The cover of the June 26th issue of the New York Times Magazine featured a candle that looked just like Yankees’ shortstop Derek Jeter, holding a bat as if waiting for the next pitch from, perhaps, a candle that looked like Tim Wakefield. The Jeter candle was lit, and navy blue rivulets of melting wax ran from the hat down the pin-striped uniform into the butter cream frosting.
The story, titled “For Derek Jeter, on His 37th Birthday,” was about how the Yankees’ captain, who turned 37 on June 26, has been in a type of hitting slump known as “aging.” The fancy scientific reason the beloved Yankees’ captain has not been as productive behind the bat, whether made of ash or candle wax, is because of age-related degradation in his fast-twitch muscles. Jeter now, apparently, requires a full half-second to decide whether to swing at a 90 m.p.h. pitch, rather than the mere quarter-second required in his 20s and early 30s.
I wonder how my fast-twitch muscles are faring these days. I notice that I am not squashing bugs as quickly as I used to. When driving, I do not swerve around roadkill as deftly as I once did. And it now takes me a full two seconds to change the channel whenever that annoying commercial for Progressive Insurance with Flo comes on, whereas I used to change it almost instantaneously.
I remember when my parents turned 37. I noticed that my father was taking a few extra seconds to pull the car over to the side of the road to yell at me for tormenting my brother with the business end of a seat belt. And when I went to the supermarket with my mother, I could swap the Cheerios with Fruity Pebbles before she could turn her head. I felt bad taking advantage of my parents’ aging, but Mariano Rivera would have done the same thing.
All around me I see evidence of age-related degradation of fast-twitch muscles. Insurance adjusters taking a few minutes longer to reject my claim. Cops taking a few extra seconds to flip on their lights when I go flying by them at roughly the same speed as a major league pitch. Even the worker at the deli I frequent—he couldn’t have been a day over 32—did not react quickly enough to my direction of no onions when making my sandwich, leaving me to pick them out myself.
When I was younger I was always very fast at tying my shoes. If I was inside watching television and heard, say, the ice cream man coming down the block, I would have my sneakers on and tied inside of 15 seconds, faster than it took my mother to say that I wasn’t getting any ice cream until I scraped the Silly Putty off the ceiling.

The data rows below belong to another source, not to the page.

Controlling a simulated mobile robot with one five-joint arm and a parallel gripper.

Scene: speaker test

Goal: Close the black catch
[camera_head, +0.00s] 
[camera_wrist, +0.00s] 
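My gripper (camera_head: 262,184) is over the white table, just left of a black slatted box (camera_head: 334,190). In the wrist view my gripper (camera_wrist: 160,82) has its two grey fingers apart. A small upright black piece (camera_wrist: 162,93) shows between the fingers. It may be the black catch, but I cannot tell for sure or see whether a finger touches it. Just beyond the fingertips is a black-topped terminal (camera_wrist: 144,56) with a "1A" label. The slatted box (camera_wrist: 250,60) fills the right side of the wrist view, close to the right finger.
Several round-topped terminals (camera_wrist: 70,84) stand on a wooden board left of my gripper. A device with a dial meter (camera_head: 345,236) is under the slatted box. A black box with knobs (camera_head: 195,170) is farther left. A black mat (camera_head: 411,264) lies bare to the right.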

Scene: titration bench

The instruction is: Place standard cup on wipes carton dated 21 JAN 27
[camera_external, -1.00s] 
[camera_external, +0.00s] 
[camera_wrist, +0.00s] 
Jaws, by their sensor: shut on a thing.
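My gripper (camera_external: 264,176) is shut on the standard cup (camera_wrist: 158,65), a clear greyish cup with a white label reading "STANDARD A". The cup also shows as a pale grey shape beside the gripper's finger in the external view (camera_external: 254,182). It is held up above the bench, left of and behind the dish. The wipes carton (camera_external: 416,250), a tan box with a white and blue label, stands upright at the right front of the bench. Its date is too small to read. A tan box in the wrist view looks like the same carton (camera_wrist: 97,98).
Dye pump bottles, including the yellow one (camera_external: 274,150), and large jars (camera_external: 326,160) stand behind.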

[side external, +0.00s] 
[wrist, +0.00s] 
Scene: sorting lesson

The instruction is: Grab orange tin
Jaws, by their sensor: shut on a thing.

Just the other day I was lying in bed and heard the sound of the garbage truck coming down the block, and I realized, with a panic, that I’d forgotten to put out the paper garbage. Naturally terrified at the prospect of going another two weeks with a mountain of Penny Savers and empty boxes of Count Chocula overflowing the blue bin in my garage, I leaped out of bed and ran downstairs. I didn’t care if my hair was sticking out in several different directions, and I didn’t care if my neighbors saw me in my Spider Man pajama pants. But I didn’t dare go barefoot; that’s a good way to get a splinter.
I tied my sneakers as fast as I could, but something was missing. Like the unnamed scout observed about Derek Jeter, my hands were slower, and my feet were slower. I now know that a hundredth of a second separates not only a line drive to center field and foul tip into the stands, but also an empty blue recycling bin and a full one. As I dove in vain towards the departing truck, I heard the sanitation worker say, “Close only counts in horseshoes and hand grenades.”
So to Derek Jeter, I say: Happy birthday, hope you get your 3,000th hit, and invest in some Velcro cleats.
Have you noticed any degradation in your fast-twitch muscles or in the fast-twitch muscles of the people around you?